→ **TASK STATEMENT**
Below are records. Count every line containing the word "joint" and give the number alone.

─── DATASET EXCERPTS

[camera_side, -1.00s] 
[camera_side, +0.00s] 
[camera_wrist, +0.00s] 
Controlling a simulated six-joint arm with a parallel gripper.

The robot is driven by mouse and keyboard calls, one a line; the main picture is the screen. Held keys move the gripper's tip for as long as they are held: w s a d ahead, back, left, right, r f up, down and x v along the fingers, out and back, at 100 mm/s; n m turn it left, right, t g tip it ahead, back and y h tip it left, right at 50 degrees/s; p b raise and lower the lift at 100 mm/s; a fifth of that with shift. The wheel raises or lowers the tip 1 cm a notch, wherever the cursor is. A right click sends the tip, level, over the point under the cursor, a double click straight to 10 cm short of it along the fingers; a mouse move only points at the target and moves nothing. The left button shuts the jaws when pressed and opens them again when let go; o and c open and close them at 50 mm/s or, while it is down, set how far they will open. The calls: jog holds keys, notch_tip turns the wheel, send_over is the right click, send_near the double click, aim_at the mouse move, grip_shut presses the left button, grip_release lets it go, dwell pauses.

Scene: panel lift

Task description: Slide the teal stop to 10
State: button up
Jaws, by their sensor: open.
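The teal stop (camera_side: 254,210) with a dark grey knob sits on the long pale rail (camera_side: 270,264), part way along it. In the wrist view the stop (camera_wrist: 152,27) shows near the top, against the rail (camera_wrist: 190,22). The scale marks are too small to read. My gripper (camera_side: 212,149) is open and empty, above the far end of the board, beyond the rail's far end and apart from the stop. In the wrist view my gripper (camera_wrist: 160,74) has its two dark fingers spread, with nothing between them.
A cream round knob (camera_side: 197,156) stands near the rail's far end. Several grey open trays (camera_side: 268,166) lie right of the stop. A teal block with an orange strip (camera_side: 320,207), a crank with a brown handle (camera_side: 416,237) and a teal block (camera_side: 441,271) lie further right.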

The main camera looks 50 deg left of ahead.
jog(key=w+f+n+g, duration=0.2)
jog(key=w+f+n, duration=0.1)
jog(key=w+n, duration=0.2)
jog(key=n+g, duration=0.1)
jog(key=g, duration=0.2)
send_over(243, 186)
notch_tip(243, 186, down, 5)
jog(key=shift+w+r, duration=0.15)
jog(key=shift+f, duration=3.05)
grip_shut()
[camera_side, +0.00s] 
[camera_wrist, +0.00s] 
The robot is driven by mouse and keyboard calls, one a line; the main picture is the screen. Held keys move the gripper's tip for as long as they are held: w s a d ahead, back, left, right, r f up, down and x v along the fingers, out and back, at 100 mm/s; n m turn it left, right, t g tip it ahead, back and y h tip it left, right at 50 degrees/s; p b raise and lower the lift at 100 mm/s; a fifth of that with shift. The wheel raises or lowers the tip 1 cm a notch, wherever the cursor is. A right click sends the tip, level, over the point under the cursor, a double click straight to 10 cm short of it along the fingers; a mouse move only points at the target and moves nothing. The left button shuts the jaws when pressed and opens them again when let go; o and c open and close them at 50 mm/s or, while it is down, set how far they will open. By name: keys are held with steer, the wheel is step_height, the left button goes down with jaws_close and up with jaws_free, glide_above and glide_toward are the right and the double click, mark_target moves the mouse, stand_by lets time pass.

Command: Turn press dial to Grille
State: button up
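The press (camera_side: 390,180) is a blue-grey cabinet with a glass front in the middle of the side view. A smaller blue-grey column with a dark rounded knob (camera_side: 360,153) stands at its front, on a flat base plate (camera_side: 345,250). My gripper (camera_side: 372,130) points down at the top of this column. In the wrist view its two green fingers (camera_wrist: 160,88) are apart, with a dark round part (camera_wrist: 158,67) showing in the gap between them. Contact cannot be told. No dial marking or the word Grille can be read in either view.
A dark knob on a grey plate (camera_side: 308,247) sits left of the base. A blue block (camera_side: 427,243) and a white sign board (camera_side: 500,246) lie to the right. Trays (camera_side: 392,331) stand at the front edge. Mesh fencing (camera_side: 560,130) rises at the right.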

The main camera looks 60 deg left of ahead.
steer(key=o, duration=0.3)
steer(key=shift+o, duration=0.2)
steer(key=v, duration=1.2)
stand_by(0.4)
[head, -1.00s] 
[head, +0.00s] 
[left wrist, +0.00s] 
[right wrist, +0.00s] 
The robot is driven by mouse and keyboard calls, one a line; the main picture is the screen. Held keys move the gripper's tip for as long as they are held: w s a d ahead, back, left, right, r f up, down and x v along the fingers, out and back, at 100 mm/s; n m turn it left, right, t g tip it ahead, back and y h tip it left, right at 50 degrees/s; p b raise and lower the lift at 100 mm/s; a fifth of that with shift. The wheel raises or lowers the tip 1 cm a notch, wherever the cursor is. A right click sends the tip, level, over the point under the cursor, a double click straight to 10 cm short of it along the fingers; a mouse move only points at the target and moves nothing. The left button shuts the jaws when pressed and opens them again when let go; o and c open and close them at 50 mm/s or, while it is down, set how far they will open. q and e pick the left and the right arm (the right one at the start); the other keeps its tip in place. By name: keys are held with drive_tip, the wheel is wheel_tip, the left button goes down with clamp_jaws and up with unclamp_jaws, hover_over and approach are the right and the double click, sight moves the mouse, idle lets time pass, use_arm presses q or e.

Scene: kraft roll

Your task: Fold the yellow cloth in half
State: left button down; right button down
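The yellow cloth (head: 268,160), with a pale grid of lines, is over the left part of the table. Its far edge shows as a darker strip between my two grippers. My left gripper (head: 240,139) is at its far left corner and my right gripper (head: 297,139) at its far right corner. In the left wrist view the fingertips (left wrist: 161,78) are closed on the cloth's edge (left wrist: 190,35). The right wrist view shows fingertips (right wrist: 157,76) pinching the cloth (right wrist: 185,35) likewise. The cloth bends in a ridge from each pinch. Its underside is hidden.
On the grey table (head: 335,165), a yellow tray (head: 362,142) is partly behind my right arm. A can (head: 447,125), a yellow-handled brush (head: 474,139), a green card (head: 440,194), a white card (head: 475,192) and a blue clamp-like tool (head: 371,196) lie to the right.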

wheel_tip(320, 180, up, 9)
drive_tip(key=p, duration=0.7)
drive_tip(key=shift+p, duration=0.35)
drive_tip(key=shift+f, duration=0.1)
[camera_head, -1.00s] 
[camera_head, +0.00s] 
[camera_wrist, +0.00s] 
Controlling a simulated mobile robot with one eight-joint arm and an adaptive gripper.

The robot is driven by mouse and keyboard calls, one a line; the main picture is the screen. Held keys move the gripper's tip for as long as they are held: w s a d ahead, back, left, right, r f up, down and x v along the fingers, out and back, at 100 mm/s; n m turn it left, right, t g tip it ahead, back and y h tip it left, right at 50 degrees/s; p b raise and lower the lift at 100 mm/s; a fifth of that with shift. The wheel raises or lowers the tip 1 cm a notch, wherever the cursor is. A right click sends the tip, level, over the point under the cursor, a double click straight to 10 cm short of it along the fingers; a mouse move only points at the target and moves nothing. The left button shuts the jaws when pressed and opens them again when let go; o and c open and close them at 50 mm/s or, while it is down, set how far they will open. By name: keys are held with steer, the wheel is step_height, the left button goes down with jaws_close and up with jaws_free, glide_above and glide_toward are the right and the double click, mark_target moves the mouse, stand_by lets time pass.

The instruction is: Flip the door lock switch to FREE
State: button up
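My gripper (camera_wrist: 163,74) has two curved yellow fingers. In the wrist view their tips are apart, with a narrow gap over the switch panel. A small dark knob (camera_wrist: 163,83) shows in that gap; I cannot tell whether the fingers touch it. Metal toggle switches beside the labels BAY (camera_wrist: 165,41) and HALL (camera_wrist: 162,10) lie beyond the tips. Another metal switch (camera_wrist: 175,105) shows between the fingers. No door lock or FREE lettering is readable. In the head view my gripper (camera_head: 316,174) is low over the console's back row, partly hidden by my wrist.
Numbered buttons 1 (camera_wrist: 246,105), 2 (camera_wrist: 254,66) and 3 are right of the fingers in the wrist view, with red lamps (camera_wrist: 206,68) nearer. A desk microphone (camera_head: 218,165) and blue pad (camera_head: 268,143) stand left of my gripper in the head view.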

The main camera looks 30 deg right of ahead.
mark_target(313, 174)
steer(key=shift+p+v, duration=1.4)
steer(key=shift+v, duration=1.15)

──────

→ **RESULT OF THIS TASK**
2